A UK scientist has been handed a grant from Microsoft and the National Geographic Society for a unique study into how climate change is melting glaciers in the Arctic.
The 32-year-old said he was “breaking new ground” with the project, which he hopes will create research and educational tools to help people understand more about our changing environment.
“At the moment, scientists look at glaciers using satellites in space and say ‘that’s snow, that’s ice, that’s quite dark’, and that’s as detailed as we get,” Cook said. “With this project, we will be able to see precisely what’s on the ice and how it’s changing over time. We will understand at a greater level of detail how ice melts, which will help us predict into the future how a glacier is going to melt.
“We don’t use the cutting-edge technology that’s available in the cryosphere [areas of the Earth covered by ice] to the extent that we should. At the moment we mostly make quite basic observations. There’s a huge amount of information that’s not being used to its full potential, but scientists can’t do it alone; we need the support of big computing companies that have large cloud networks, like Microsoft.
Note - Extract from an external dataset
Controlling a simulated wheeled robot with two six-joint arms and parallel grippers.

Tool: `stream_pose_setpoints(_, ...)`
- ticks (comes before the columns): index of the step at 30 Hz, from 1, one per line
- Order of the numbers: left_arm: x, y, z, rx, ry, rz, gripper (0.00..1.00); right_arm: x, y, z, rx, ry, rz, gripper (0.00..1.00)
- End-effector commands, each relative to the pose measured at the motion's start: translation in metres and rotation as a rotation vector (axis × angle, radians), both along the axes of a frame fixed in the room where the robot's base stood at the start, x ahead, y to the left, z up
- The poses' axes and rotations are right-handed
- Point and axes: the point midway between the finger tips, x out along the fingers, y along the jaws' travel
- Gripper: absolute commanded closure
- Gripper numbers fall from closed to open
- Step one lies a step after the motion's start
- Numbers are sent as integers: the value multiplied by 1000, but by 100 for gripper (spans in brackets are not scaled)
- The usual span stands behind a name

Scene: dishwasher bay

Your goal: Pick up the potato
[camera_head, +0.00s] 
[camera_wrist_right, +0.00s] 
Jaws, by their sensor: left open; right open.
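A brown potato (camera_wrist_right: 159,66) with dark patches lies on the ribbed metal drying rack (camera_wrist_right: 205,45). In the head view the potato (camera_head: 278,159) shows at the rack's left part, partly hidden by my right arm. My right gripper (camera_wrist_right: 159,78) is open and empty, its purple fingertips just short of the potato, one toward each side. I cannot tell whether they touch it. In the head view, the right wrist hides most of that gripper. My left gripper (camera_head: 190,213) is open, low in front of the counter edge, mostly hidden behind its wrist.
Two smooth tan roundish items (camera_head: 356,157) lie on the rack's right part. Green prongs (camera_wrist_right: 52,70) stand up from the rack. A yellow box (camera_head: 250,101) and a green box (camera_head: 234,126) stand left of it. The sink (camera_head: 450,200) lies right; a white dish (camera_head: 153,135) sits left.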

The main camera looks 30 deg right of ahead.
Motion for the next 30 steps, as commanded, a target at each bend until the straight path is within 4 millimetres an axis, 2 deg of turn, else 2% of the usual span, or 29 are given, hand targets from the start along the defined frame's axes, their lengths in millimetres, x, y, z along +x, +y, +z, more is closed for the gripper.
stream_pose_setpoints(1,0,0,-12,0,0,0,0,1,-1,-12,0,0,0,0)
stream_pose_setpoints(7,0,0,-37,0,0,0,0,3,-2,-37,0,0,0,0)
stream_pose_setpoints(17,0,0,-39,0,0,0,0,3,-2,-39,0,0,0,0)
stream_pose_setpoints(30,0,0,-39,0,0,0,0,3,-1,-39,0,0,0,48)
That’s where this grant comes in.”
Cook will conduct his research on glaciers in Svalbard, Norway, following previous work in Greenland. He plans to measure how much of the sun’s energy is absorbed or reflected by different parts of the glacier as well as study individual samples for soot, dust and algae, among other things. That will allow Cook to identify similar areas from the air using a drone and the Copernicus Sentinel 2 satellite, giving him a comprehensive view of how glaciers are changing over a wide area.
The process will create huge amounts of image data, which Cook will store on Microsoft’s Azure cloud computing platform. He will then take 100GB chunks of that information and run it through his own algorithm to get a map showing the different types of ice on a sheet.
The algorithm and data that Cook produces could also be used by researchers working in other ice-filled areas across the world.
“Much of the complexity [of how a glacier melts] is missed by our current aerial and orbital remote sensing, and in our forward projections into the future, which is exactly what we want to address with this grant,” Cook said. “We want to use drone technology and machine learning analysis protocols to capture that hidden complexity of ice surface evolution.
The Arctic is warming at twice the average global rate, so for every one degree the planet as a whole warms up, the Arctic warms up two. The region drives our climate at a global level, so if you want to understand the Earth as a system, it’s critical that you understand the Arctic.”
Cook is one of 11 new recipients of the AI for Earth Innovation grant, along with experts from Denmark, Uganda, the US, Germany and Guatemala. The National Oceanography Centre, in Southampton, is using a previous grant from the Microsoft AI for Earth programme to try to predict wave sea states in the North Atlantic by using deep learning.
AI for Earth is a $50m, five-year programme launched by Microsoft in 2017. It offers cloud and AI computing resources, training and grants to researchers across the world who are trying to create a more sustainable future. More than 180 grantees in over 50 countries have received grants so far.